To address the crisis, the report proposes a broad restructuring framework. A key recommendation is that utilities should increasingly operate on commercial principles while continuing to fulfill their social obligations. "Social responsibilities should not be used to mask operational inefficiencies or financial mismanagement," the report states. It recommends replacing enterprise-level subsidies with direct subsidies to consumers through digital platforms and direct benefit transfer mechanisms. This, the report argues, would improve transparency, ensure benefits reach eligible households, and prevent losses from being hidden within utility accounts.

The committee also calls for a major expansion of Kerala's electricity generation capacity, warning that future industries such as artificial intelligence, data centres, and advanced manufacturing will require abundant and affordable power.

In a notable restructuring proposal, the report suggests merging the Kerala State Beverages Corporation and the Kerala Civil Supplies Corporation.
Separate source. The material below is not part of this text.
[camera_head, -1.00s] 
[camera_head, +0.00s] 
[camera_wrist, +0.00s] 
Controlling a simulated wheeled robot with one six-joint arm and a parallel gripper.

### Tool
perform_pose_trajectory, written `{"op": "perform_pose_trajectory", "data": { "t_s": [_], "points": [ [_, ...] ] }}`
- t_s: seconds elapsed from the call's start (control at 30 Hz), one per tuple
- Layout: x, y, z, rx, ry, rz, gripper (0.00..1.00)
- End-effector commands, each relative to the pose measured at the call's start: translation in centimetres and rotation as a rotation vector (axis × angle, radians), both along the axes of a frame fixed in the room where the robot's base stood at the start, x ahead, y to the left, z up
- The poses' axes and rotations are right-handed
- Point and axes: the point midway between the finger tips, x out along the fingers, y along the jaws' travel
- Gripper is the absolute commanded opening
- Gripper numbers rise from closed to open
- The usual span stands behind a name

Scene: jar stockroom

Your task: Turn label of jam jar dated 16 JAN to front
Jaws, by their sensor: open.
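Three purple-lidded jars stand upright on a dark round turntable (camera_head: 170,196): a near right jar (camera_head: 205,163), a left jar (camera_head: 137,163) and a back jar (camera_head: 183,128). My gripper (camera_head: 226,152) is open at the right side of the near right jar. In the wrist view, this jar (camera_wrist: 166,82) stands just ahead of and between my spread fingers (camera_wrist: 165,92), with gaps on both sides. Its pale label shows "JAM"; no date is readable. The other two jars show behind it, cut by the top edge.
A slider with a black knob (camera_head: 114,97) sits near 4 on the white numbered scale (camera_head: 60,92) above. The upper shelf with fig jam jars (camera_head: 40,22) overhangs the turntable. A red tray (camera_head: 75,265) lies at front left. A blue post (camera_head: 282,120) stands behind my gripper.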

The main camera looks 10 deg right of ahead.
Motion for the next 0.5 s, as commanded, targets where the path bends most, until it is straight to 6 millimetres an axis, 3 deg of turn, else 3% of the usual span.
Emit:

This would allow profits from liquor sales to offset losses from subsidised food distribution, reducing tax liabilities and lowering the subsidy burden on the government.

For non-strategic enterprises, the report advocates disinvestment, privatisation, or closure where units are no longer economically viable, while safeguarding employee interests. It also recommends putting underutilised land and other assets owned by loss-making enterprises to more productive use.

The white paper's assessment signals that the UDF government sees reforming public enterprises as central to restoring Kerala's fiscal health. While recognising the social role of state-owned institutions, it argues that continued losses can no longer be sustained indefinitely by the exchequer.